### SOURCE DATA ###
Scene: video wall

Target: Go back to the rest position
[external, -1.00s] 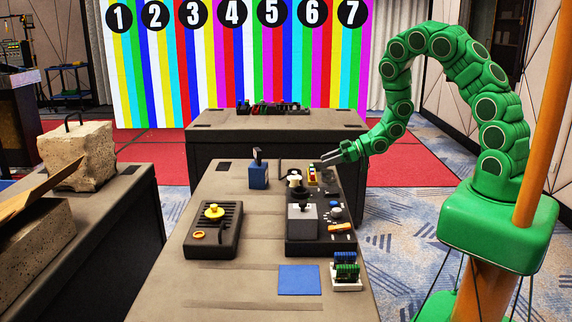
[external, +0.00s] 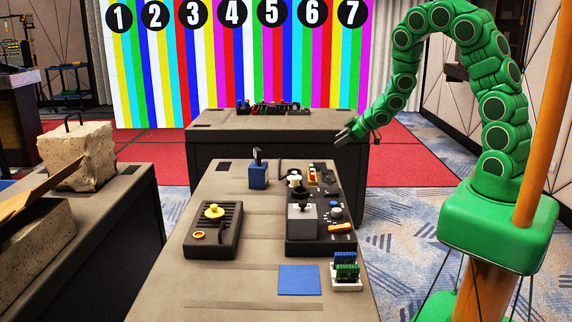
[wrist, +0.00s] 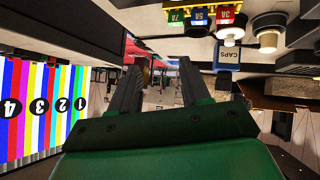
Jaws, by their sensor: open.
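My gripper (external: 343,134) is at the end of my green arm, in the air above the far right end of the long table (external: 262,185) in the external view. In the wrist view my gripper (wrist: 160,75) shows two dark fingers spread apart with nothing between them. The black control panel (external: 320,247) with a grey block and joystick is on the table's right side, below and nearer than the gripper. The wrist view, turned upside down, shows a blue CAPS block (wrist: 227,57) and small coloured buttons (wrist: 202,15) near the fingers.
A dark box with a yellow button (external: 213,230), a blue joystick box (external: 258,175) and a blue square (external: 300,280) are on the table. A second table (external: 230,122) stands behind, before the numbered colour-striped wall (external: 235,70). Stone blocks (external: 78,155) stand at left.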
###
PROBLEM STATEMENT:
Restate exactly, please, only the lines between the start of the data and the line containing "[wrist, +0.00s]", both ends included, skipping the pictures.

SOLUTION TO THIS TASK:
Scene: video wall

Target: Go back to the rest position
[external, -1.00s] 
[external, +0.00s] 
[wrist, +0.00s] 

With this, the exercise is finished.